CH- It's been wonderful watching it come to life, a dream come true.
DCB- The play is called Making Faces and it debuted off-Broadway in New York, earlier this month. Making Faces features actor Lenny Pinna playing over 25 characters in a series of monolgues that reflect the multiple conflicts of Richard Howey's life.
Lenny Pinna- This is the most challenging role I've ever had.
DCB- Howey's confusion over who she was is made real for actor Lenny Pinna, because he's constantly jumping between characters and trying to remember how each one is supposed to feel at any given time.
LP- I have gone out of sequence a couple of times because he doesn't go in chronology. Peter will be age 16, then baby, then age 12, then 30, because it's structured emotionally. And then, you'll go in and out of your character -- sometimes I'll be me, sometimes I'll be my mother, my daughter, my wife -- and, again, you could lose yourself for a second.
DCB- Compounding the range of emotions for the former Richard Howey was another feminine presence in his life, daughter Noelle. When Noelle reached the age of 14, Dinah told her the story of Richard's gender conflicts and that he was going to leave. Noelle's reaction to this shocking news was equally surprising. She was thrilled that her father was going to be out of her life.

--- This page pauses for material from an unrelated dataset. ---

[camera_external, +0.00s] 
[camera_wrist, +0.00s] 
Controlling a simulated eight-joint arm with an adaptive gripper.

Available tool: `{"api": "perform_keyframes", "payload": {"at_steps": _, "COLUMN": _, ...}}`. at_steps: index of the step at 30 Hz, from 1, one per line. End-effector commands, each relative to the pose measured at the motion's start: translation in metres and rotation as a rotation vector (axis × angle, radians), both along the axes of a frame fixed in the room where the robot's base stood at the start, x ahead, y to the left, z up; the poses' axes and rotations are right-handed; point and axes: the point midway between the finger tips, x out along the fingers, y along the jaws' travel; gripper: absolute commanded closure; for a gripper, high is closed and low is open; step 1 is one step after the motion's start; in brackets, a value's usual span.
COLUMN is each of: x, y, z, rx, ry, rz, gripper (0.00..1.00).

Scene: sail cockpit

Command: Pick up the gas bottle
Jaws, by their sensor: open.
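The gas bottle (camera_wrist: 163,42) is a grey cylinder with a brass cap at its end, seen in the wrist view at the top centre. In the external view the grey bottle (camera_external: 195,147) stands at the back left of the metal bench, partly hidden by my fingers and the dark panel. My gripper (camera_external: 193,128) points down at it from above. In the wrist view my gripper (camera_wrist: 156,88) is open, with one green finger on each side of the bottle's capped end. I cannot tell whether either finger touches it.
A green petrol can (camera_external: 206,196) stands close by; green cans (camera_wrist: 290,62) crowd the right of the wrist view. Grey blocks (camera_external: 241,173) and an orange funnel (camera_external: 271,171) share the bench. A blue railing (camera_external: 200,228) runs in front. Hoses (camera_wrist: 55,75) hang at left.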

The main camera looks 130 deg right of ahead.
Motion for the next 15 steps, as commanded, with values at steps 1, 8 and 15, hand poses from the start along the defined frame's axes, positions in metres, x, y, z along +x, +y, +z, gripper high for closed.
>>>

Noelle Howey- My mother was always a lot more affectionate than my father. But, I have to say, I thought the way he acted was normal. I saw a lot of fathers in my neighborhood who didn't react to their wives, who didn't hug their wives, who were not affectionate, who were not loving. I thought my father was normal. What occurred to me was that he may have been difficult, but he was still a jerk and my mother was wonderful and she should get away from him.
DCB- Today, Chris Howey has a better understanding of who she is, and is attempting to counteract popular media representations portrayed in films like La Cage au Folle or The Silence of the Lambs. This process of getting the story straight, about a not-so-straight life, has been a cause for healing in the Howey family, as well. Ex-wife Dinah runs a graphic arts firm which designed the Making Faces programs, and daughter Noelle is the play's producer.
NH- We feel we have the really more common perspective of somebody who is going through this, who never wanted to be particularly flamboyant, who wasn't seeking to be a drag queen or Boy George, or something. Just wanted to be able to go to K-Mart and buy potholders without having people make fun of him.
DCB- The transition Richard Howey made in becoming Christine, the confusion of an actor trying to balance over 25 characters, and the confusion of gender roles in our society are the unusual elements that combine to make "Making Faces" a more universal story.
For Infohio, I'm David C. Barnett in Cleveland.